§ Job
Below is some material; set it all down exactly, apart from the pictures.

§ Source excerpt
* * *
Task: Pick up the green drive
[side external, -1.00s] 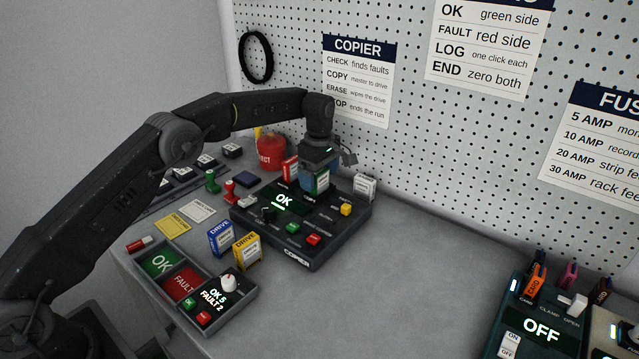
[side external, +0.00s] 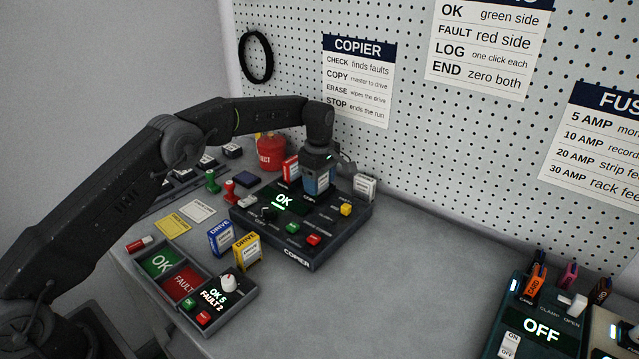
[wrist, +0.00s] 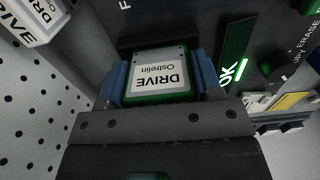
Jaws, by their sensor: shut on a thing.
* * *
§ Output below
Task: Pick up the green drive
[side external, -1.00s] 
[side external, +0.00s] 
[wrist, +0.00s] 
Jaws, by their sensor: shut on a thing.

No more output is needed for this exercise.